Il Tribunale di Bologna, con la sentenza 861 del 1 aprile 2017, ha dichiarato che non è ammessa l’azione revocatoria verso un atto di scissione.

A parere del detto Tribunale, dall’articolo 2504-quater del codice civile, che impedisce la dichiarazione di invalidità della scissione, dall’articolo 2503, che consente ai creditori di opporsi alla scissione, e dall’articolo 2506-quater, che riguarda la responsabilità solidale tra la società scissa e la beneficiaria, nei limiti del patrimonio assegnato a quest’ultima, per le obbligazioni che la scissa non riesce a soddisfare, si deducono argomenti sufficienti per affermare che l’azione revocatoria non realizzerebbe una tutela dei creditori della società scissa.

In giurisprudenza mancano sul punto pronunce di legittimità.

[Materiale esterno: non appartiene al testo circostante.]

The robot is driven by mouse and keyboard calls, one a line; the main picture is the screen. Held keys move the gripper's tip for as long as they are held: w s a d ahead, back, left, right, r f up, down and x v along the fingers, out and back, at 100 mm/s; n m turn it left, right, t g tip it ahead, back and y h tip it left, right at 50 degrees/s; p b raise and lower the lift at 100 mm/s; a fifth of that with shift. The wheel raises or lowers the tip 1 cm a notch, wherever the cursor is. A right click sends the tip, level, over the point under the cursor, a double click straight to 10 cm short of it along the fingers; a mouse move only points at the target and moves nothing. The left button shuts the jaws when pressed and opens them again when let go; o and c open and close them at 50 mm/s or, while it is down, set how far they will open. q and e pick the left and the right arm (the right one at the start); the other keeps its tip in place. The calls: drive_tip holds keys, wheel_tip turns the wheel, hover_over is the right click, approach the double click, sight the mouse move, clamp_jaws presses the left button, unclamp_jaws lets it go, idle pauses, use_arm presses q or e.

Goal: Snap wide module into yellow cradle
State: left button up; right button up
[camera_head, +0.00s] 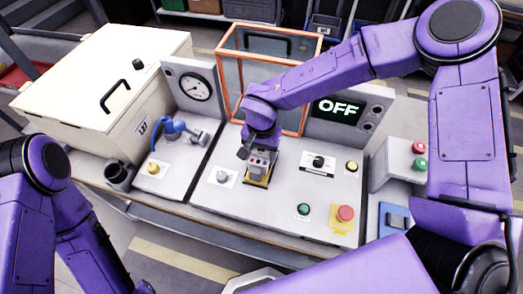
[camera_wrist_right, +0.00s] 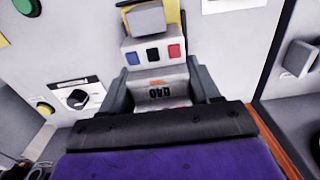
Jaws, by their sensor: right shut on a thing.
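My right gripper (camera_head: 260,150) is over the middle of the grey panel, pointing down; it also shows in the right wrist view (camera_wrist_right: 162,84). It is shut on the wide module (camera_wrist_right: 155,52), a grey block with blue, black and red squares. The module shows small below the gripper in the head view (camera_head: 261,167). The yellow cradle (camera_head: 257,184) is right under the module; its yellow edge shows behind the module in the wrist view (camera_wrist_right: 127,22). The module hides most of the cradle, and I cannot tell whether it is fully seated. My left gripper is out of frame.
An orange-framed clear guard (camera_head: 230,75) stands behind the gripper. An OFF display (camera_head: 338,108) is at the back right. A black knob (camera_head: 318,161), a green button (camera_head: 303,209) and a red button (camera_head: 345,213) sit right of the cradle. A cream box (camera_head: 100,85) stands at left.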

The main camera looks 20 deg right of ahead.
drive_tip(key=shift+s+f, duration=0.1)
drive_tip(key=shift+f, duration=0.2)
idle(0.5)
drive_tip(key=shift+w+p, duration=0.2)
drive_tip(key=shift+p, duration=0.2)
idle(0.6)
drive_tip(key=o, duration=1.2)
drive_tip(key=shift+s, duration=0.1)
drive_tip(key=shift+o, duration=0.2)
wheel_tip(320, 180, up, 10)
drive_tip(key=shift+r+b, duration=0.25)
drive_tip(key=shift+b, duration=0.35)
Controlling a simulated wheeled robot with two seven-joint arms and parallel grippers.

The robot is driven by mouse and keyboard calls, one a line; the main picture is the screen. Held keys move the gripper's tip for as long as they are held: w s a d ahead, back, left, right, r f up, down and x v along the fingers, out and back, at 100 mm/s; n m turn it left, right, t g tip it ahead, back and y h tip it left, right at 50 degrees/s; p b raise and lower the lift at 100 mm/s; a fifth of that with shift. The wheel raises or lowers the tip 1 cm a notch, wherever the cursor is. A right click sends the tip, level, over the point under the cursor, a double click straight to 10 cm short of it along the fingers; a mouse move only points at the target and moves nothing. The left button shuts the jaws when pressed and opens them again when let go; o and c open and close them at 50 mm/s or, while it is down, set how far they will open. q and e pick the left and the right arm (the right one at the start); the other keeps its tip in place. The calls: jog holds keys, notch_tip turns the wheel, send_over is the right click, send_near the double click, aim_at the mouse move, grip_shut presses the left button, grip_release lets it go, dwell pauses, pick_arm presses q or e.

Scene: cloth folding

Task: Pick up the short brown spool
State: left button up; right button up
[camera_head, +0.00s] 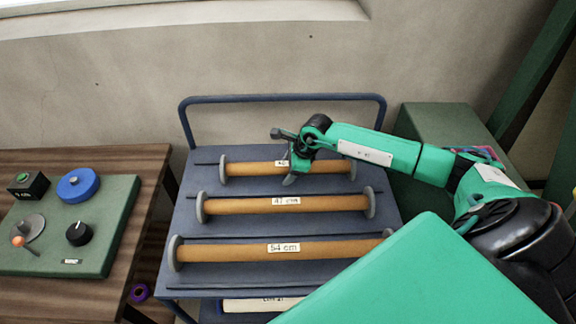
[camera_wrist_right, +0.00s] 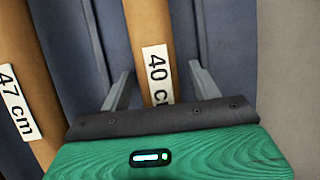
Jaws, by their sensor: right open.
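The short brown spool (camera_head: 246,168) lies in the back row of the blue-grey cart (camera_head: 276,221), with grey end discs and a white label. In the right wrist view the spool (camera_wrist_right: 148,30) carries a label that starts with "40 c". My right gripper (camera_head: 283,158) is over the middle of this spool. In the right wrist view its open fingers (camera_wrist_right: 158,88) stand one on each side of the spool, at the label, which the gripper body partly covers. I cannot tell whether the fingers touch it. My left gripper is not in view.
A 47 cm spool (camera_head: 240,205) and a 54 cm spool (camera_head: 230,252) lie in front of the short one. The cart's handle rail (camera_head: 280,97) rises behind. A wooden table (camera_head: 150,190) with a green control panel (camera_head: 110,235) is at left. A green box (camera_head: 440,125) stands at right.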

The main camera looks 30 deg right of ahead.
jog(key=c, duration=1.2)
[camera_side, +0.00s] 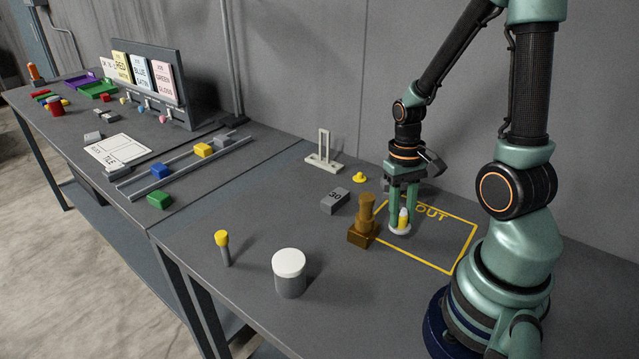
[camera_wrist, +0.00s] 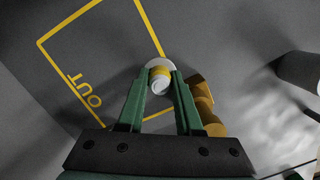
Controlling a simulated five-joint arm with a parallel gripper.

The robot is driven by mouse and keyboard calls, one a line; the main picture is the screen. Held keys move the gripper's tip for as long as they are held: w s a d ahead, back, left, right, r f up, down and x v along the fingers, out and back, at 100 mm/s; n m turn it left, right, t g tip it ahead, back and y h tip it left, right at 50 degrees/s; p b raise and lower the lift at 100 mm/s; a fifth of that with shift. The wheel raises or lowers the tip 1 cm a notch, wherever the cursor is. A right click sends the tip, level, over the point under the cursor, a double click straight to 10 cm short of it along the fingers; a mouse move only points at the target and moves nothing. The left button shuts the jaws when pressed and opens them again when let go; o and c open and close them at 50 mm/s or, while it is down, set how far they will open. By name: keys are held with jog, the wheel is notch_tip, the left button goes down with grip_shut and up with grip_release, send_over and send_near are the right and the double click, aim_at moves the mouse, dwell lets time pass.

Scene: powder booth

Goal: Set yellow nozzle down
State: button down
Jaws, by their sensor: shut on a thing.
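The yellow nozzle (camera_side: 403,217) is a small upright piece with a yellow band, a white part and a wide white disc at its bottom. In the wrist view the nozzle (camera_wrist: 160,79) shows end-on between the fingertips. My gripper (camera_side: 402,212) is shut on it, fingers pointing down; it also shows in the wrist view (camera_wrist: 160,85). The nozzle is at the left edge of the yellow-outlined OUT area (camera_side: 447,219). Its disc is at or very near the table; I cannot tell whether it touches.
A brown stepped block (camera_side: 363,222) stands close left of the nozzle. A grey block marked 20 (camera_side: 335,201), a small yellow piece (camera_side: 371,178) and a white stand (camera_side: 323,160) are behind. A white-lidded jar (camera_side: 289,273) stands in front. Most of the OUT area is clear.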

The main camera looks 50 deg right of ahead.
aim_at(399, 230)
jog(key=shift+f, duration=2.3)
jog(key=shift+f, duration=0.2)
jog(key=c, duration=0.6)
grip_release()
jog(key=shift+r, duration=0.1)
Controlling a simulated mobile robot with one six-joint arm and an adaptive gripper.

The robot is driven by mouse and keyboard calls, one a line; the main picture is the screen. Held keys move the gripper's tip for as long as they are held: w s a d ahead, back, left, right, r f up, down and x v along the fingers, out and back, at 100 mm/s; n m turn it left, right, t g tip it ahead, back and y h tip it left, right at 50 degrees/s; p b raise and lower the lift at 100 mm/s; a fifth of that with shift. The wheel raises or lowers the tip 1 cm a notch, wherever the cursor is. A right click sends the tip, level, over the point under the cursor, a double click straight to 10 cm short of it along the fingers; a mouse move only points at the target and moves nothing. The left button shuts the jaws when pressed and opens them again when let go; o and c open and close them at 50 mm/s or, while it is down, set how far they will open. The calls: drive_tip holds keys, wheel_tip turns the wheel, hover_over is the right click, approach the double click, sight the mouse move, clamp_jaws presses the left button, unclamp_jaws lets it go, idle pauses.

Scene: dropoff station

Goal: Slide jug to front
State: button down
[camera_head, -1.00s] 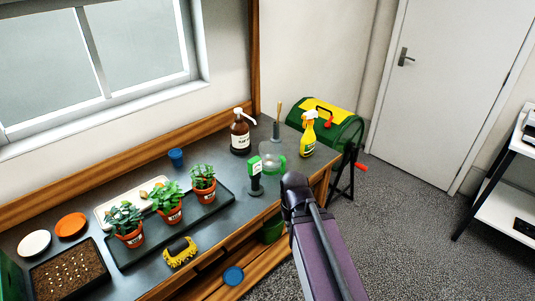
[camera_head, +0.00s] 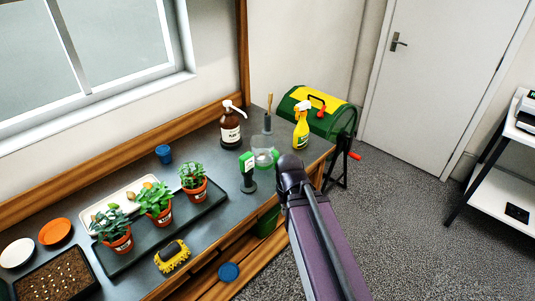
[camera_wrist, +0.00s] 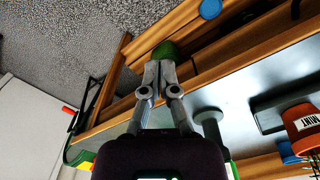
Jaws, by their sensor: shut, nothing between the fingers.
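The jug (camera_head: 263,158) is clear with green on it and stands on the dark bench top near its right end. My fingers are hidden in the head view. I cannot surely make out the jug in the wrist view.
Behind the jug stand a brown pump bottle (camera_head: 230,128), a dark-based tool with a wooden handle (camera_head: 268,122) and a yellow spray bottle (camera_head: 301,130). A green drum (camera_head: 335,122) stands beyond the bench end.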

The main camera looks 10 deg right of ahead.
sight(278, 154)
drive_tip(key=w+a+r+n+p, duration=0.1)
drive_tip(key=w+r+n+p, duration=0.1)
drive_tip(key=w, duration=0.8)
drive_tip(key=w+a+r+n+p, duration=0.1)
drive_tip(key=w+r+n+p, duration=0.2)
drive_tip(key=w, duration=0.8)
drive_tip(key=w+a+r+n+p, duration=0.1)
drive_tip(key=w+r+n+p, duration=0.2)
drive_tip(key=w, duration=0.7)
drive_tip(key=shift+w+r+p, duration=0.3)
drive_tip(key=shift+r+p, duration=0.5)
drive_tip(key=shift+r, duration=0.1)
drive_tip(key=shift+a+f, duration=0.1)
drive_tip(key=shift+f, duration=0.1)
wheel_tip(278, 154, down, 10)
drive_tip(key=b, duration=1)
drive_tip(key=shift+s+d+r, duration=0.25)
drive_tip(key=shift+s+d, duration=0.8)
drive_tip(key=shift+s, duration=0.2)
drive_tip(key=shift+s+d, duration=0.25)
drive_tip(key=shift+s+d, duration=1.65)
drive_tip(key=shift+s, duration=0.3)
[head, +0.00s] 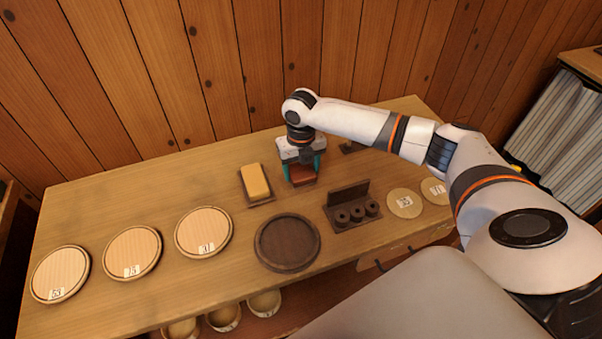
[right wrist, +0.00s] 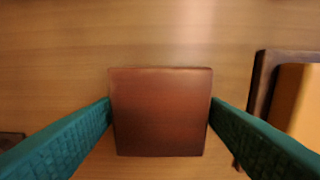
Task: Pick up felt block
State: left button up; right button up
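The felt block, which I take to be the reddish-brown block (head: 303,175), is under my right gripper (head: 301,168) near the back of the table. In the right wrist view the block (right wrist: 160,112) fills the space between the teal fingers of the gripper (right wrist: 160,110). Both fingertips meet its sides with no visible gap, so the gripper looks shut on it. I cannot tell whether its underside touches the table. My left gripper is not in view.
A yellow block (head: 255,181) sits in a dark tray (head: 267,201) just left of the gripper. A dark round plate (head: 287,243) and a dark rack (head: 349,193) with round pieces stand in front. Pale numbered discs (head: 203,230) lie left and right.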

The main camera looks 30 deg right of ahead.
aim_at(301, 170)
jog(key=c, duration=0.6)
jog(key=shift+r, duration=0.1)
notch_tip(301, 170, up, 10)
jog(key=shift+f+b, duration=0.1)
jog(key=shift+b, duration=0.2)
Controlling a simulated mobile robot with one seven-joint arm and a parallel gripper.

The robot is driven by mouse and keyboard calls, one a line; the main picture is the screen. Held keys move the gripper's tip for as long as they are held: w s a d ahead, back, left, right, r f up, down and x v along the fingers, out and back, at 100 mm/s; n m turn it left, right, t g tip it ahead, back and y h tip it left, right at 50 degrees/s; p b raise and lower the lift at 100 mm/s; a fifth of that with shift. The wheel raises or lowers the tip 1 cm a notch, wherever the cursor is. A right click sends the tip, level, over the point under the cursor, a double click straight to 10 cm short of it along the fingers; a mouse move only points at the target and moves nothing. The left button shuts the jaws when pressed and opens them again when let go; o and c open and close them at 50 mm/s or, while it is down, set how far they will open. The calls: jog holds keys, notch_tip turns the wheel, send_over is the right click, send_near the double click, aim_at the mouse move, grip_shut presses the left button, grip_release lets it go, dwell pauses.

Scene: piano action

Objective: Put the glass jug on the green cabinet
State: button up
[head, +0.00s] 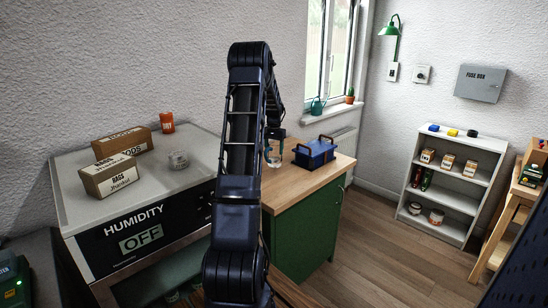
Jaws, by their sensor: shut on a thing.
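The green cabinet (309,233) with a light wooden top (318,170) stands right of centre, below the window. My gripper (275,146) is over the left back part of that top, partly behind my own arm. It is shut on the glass jug (273,157), a small clear vessel with a bluish tint that hangs or stands just below the fingers. I cannot tell whether the jug's base touches the wood. My arm hides part of the cabinet's left side.
A blue toolbox (315,153) sits on the cabinet top, close right of the jug. The front of the top is clear. A white shelf (455,173) stands at right.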

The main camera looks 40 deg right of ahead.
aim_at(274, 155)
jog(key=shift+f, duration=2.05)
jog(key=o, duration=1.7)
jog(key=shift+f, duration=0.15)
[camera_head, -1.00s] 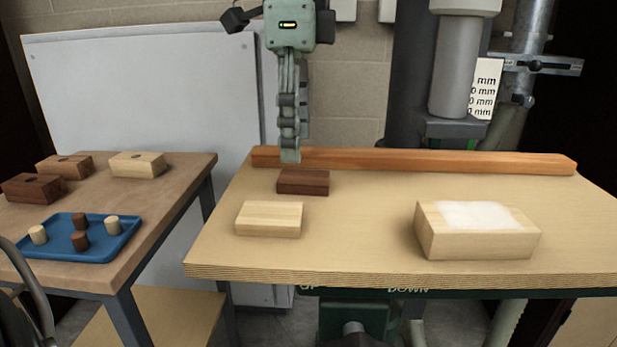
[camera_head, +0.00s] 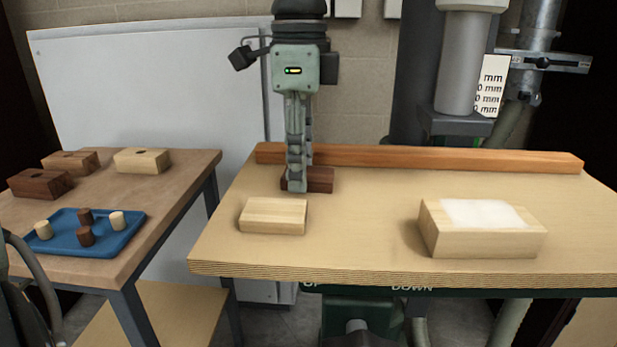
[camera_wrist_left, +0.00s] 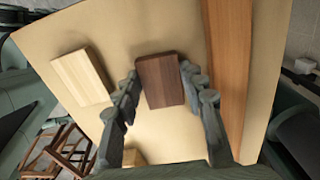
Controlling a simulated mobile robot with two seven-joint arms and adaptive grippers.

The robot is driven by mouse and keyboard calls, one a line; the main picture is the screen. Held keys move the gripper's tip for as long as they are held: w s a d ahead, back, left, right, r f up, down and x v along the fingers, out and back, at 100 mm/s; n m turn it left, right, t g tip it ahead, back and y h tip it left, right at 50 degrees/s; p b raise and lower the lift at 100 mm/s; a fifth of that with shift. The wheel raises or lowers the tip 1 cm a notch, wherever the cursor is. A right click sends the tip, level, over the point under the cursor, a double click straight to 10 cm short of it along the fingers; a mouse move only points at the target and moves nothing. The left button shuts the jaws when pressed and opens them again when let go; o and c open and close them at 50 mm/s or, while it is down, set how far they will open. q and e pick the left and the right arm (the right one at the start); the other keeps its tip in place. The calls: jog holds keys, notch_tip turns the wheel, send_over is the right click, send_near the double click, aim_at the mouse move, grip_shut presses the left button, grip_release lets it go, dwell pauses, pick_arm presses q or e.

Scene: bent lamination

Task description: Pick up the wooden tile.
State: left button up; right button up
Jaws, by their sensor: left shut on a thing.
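A dark brown wooden tile (camera_head: 320,180) lies on the plywood table (camera_head: 360,235), just in front of the long wooden rail. My left gripper (camera_head: 297,186) points straight down at the tile and covers its left part in the head view. In the left wrist view the tile (camera_wrist_left: 158,82) sits between the two fingers of the gripper (camera_wrist_left: 160,72), which are shut on its sides. A pale wooden tile (camera_head: 273,216) lies nearer the front left; it also shows in the left wrist view (camera_wrist_left: 82,77). My right gripper is not in view.
The reddish wooden rail (camera_head: 430,160) runs along the table's back. A pale block with a white top (camera_head: 482,229) stands at the right. A side table at left holds a blue tray (camera_head: 75,248) with several pegs, and wooden blocks (camera_head: 142,161). The table's middle is clear.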

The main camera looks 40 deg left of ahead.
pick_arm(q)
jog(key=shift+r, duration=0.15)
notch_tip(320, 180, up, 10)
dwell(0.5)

Riguardo alle decisioni di merito, parte della giurisprudenza (cui aderisce la prevalente dottrina) ritiene l’azione revocatoria incompatibile con la situazione che si determina per effetto di una scissione (Trib. di Roma, 11 gennaio 2001, Trib. di Modena, 22 gennaio 2010 e Trib. di Napoli, 18 febbraio 2013), mentre altra parte della giurisprudenza ritiene invece ammissibile l’azione revocatoria, facendo leva sulla mancanza di una norma che impedisca l’esperimento di tale azione e sul fatto che si tratta di un rimedio di “ carattere generale”, ed evidenziando che la norma contenuta nell’articolo 2504- quater del codice civile esclude solo la possibilità, a seguito della iscrizione della scissione nel registro delle imprese, di accertare la nullità della scissione, mentre essa non precluderebbe l’esperimento dell’azione revocatoria (Trib. di Catania, 9 maggio 2012 e Trib. di Palermo, 25 maggio 2012).

Secondo il Tribunale di Bologna, dato che la finalità dell’art. 2504-quater del c.c. è di “assicurare la stabilità degli effetti di una complessa operazione societaria, la diversità qualitativa dei vizi non può comportare che tali effetti possano essere messi in discussione (sia con la dichiarazione di nullità che con al dichiarazione di inefficacia) una volta eseguite le prescritte formalità pubblicitarie “: da questo momento pare ragionevole ritenere che, per tutelare tali interessi di carattere generale, gli effetti della scissione diventino “irregredibili” e che la tutela offerta ai creditori della società scissa si debba concretare nei rimedi specificamente previsti : il diritto al risarcimento del danno (art. 2504- quater, comma 2 c.c.) e la solidarietà tra la società beneficiaria e la scissa (art.2506-quater, ultimo comma c.c.).

Infatti, se l’effetto ultimo della azione revocatoria è volto a consentire il soddisfacimento coattivo del creditore sui beni del proprio originario debitore (come se essi non fossero usciti dal patrimonio di quest’ultimo soggetto per effetto dell’atto revocato) , la disciplina legale della scissione già consente un simile risultato, dato che la solidarietà prevista dalla legge sterilizza sostanzialmente il potenziale danno che i creditori della società scissa potrebbero risentire per effetto della scissione.